United States: GDP picks up in the second quarter
GDP growth sped up to 2.4% in seasonally adjusted annualized rate terms (SAAR) in the second quarter, from 2.0% in the first quarter and overshooting market expectations. On an annual basis, economic growth accelerated to 2.6% in Q2, from the previous period’s 1.8% expansion.
Household spending growth waned to 1.6% SAAR in Q2 from a 4.2% expansion in Q1, on a sharp slowdown in goods consumption. In contrast, spending on services eased more moderately. Public spending, meanwhile, expanded 2.6% (Q1: +5.0% SAAR). Fixed investment bounced back, growing 4.9% in Q2, contrasting the 0.4% decrease in the prior quarter. While residential investment continued to decline amid high interest rates, equipment investment surged. Factory construction by manufacturing firms, who are reshoring production thanks to government subsidies, also underpinned investment.
Exports of goods and services contracted 10.8% in Q2, marking the worst reading since Q2 2020 (Q1: +7.8% SAAR) and driven by soft overseas goods demand. In addition, imports of goods and services deteriorated, contracting 7.8% in Q2 (Q1: +2.0% SAAR).
The latest data shows that the U.S. economy remains resilient despite 525 basis points of rate hikes since early 2022. Looking ahead, the Consensus is for the economy to avoid recession, but still to slow in H2 on the back of past rate hikes and softer external demand.
On the outlook, United Overseas Bank’s Alvin Liew said:
“While we continue to factor in a downward shift in US growth trajectory, we are no longer factoring an outright US GDP contraction and instead we are projecting a US growth slowdown in 2H 2023 (amounting to a soft landing). We still expect the lagged effects of US monetary policy tightening and tighter financial/credit conditions to slow the US economy but we are shifting our 2023 US GDP growth forecast higher to 1.2%.”
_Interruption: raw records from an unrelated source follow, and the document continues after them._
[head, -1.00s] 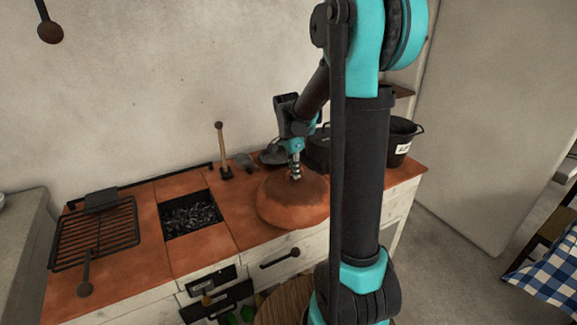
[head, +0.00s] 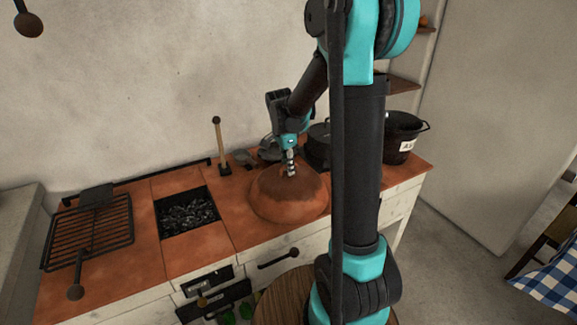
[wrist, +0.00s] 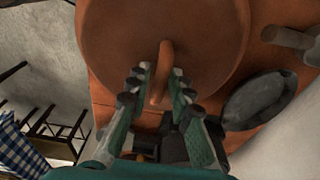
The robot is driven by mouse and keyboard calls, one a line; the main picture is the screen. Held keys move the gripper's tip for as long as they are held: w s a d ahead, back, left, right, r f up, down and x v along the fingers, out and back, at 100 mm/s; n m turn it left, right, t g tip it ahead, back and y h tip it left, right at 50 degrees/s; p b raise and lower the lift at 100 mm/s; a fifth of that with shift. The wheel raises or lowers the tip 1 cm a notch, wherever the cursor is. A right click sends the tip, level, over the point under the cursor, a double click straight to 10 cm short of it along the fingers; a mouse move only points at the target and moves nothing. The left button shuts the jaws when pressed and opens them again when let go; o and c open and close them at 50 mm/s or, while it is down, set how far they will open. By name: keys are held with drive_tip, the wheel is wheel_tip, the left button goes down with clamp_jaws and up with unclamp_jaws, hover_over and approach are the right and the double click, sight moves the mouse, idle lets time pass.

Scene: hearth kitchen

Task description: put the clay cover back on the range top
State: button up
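The clay cover (head: 278,205) is a round reddish-brown dome with a small upright handle. In the head view it is over the right part of the clay-coloured range top (head: 110,265), right of the coal pit. Its near rim overlaps the front edge; I cannot tell whether it rests there or hangs just above. My gripper (head: 290,170) comes down on the cover's top from above. In the wrist view the fingers of my gripper (wrist: 161,75) close around the handle (wrist: 164,60), one on each side. The cover (wrist: 205,40) fills the upper middle there.
The open coal pit (head: 187,214) and a grill rack (head: 92,232) are left of the cover. A wooden-handled tool (head: 218,145) stands behind it. Dark pots (head: 402,135) stand at the right end. A round wooden top (head: 280,300) is in front.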

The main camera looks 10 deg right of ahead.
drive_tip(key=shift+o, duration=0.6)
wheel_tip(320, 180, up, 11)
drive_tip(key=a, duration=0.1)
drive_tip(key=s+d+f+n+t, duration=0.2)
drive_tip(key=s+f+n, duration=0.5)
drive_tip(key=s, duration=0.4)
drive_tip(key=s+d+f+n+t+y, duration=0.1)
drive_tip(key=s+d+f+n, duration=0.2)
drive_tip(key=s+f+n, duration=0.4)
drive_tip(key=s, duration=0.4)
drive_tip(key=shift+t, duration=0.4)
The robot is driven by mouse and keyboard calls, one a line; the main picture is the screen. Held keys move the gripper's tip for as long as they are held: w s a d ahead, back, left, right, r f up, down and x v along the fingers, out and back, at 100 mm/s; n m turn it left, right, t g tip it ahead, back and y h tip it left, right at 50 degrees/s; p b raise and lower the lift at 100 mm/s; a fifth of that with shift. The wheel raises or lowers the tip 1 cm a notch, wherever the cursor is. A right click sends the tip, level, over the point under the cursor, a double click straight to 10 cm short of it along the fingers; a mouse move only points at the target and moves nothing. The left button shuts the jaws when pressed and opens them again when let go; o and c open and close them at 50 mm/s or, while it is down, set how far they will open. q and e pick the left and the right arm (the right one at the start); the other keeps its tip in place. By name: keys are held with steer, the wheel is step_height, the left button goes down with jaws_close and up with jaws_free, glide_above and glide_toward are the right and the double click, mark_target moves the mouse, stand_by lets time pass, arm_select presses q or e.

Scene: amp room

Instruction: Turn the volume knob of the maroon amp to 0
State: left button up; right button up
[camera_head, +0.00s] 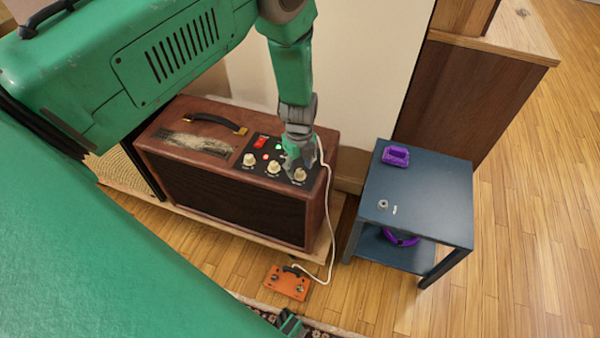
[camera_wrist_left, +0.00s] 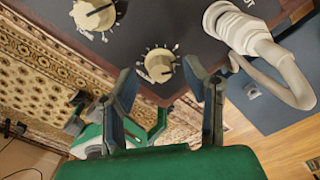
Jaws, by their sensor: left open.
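Three cream knobs sit along the panel: a left knob (camera_head: 249,160), a middle knob (camera_head: 273,168) and a right knob (camera_head: 299,175). Their labels are too small to read. My left gripper (camera_head: 297,160) points down over the panel's right end. In the left wrist view, its open fingers (camera_wrist_left: 164,80) stand on both sides of a cream knob (camera_wrist_left: 159,65), without visibly closing on it. Part of what seems my right gripper (camera_head: 290,323) shows at the bottom edge.
A white cable (camera_head: 326,185) runs from a plug (camera_wrist_left: 238,30) beside the knobs to an orange pedal (camera_head: 287,282) on the floor. A blue side table (camera_head: 430,195) with a purple object (camera_head: 396,156) stands to the right. A patterned carpet (camera_wrist_left: 40,65) lies below the amp's edge.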

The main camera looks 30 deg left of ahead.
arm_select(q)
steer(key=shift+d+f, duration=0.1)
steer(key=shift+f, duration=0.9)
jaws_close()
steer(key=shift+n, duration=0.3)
Nomura analysts are more pessimistic:
“We continue to expect the US to enter a recession in 2023, but now forecast a later downturn, beginning in Q4 (versus our previous expectation of Q3). Business investment is likely to be the catalyst for a slowdown. [That said,] the risk of a soft landing has risen. Even if business investment deteriorates as we expect, rolling sectoral recessions may not lead to a recession for the entire economy if labor markets/personal consumption provide more cushion than we expect.”